• **Material**:
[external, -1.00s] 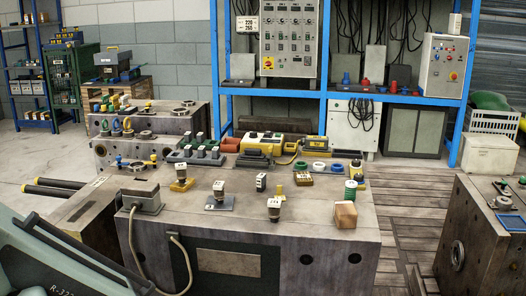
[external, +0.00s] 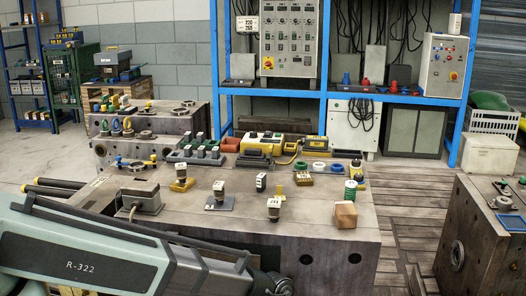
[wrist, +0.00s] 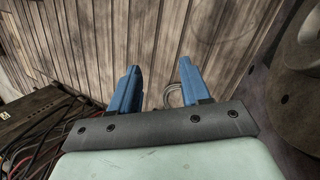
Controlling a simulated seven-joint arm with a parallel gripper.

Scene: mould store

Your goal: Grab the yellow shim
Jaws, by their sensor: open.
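Yellow shows in several small things on the steel block (external: 330,215) in the external view, and I cannot tell for sure which is the shim. A flat yellow piece (external: 179,187) lies under a dark labelled knob at the block's left. A small upright yellow piece (external: 280,191) stands near the middle. My gripper (wrist: 158,66) shows in the wrist view, its two blue fingers apart with nothing between them. It faces wooden planks, and no yellow piece is in that view. In the external view my arm crosses the lower left, and its fingers are out of sight.
Labelled knobs (external: 273,207), a green reel (external: 350,192) and a wooden block (external: 345,215) stand on the same block. Another steel block (external: 480,240) is at the right. In the wrist view, cables (wrist: 35,135) lie at the left and grey metal (wrist: 285,90) at the right.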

• **What you should do**: Repeat the listing above from its first line through the line that contains "Your goal: Grab the yellow shim", both included, and nothing more. Drop the pictures.

• **Exercise solution**:
[external, -1.00s] 
[external, +0.00s] 
[wrist, +0.00s] 
Controlling a simulated seven-joint arm with a parallel gripper.

Scene: mould store

Your goal: Grab the yellow shim

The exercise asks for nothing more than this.